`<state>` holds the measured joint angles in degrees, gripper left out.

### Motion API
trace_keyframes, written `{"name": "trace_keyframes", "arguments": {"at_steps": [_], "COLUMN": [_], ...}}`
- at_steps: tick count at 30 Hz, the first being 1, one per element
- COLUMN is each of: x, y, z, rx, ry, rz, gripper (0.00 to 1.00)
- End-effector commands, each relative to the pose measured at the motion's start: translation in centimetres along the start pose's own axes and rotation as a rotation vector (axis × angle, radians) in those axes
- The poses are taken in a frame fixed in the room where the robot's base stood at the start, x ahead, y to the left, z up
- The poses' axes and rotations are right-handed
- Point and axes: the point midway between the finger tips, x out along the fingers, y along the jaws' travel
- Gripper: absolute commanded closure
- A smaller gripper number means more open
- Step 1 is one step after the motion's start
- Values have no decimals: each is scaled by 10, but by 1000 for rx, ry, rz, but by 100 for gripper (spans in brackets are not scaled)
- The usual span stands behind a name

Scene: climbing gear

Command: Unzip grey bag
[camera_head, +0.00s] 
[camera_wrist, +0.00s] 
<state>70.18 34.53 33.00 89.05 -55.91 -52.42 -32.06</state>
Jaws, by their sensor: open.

☆ ☆ ☆ ☆ ☆

Short exercise - Please restate the whole listing word for word.

Task result -
`<state>` holds the measured joint angles in degrees, gripper left out.

### Motion API
trace_keyframes, written `{"name": "trace_keyframes", "arguments": {"at_steps": [_], "COLUMN": [_], ...}}`
- at_steps: tick count at 30 Hz, the first being 1, one per element
- COLUMN is each of: x, y, z, rx, ry, rz, gripper (0.00 to 1.00)
- End-effector commands, each relative to the pose measured at the motion's start: translation in centimetres along the start pose's own axes and rotation as a rotation vector (axis × angle, radians) in those axes
- The poses are taken in a frame fixed in the room where the robot's base stood at the start, x ahead, y to the left, z up
- The poses' axes and rotations are right-handed
- Point and axes: the point midway between the finger tips, x out along the fingers, y along the jaws' travel
- Gripper: absolute commanded closure
- A smaller gripper number means more open
- Step 1 is one step after the motion's start
- Values have no decimals: each is scaled by 10, but by 1000 for rx, ry, rz, but by 100 for gripper (spans in brackets are not scaled)
- The usual span stands behind a name

Scene: climbing gear

Command: Unzip grey bag
[camera_head, +0.00s] 
[camera_wrist, +0.00s] 
<state>70.18 34.53 33.00 89.05 -55.91 -52.42 -32.06</state>
Jaws, by their sensor: open.

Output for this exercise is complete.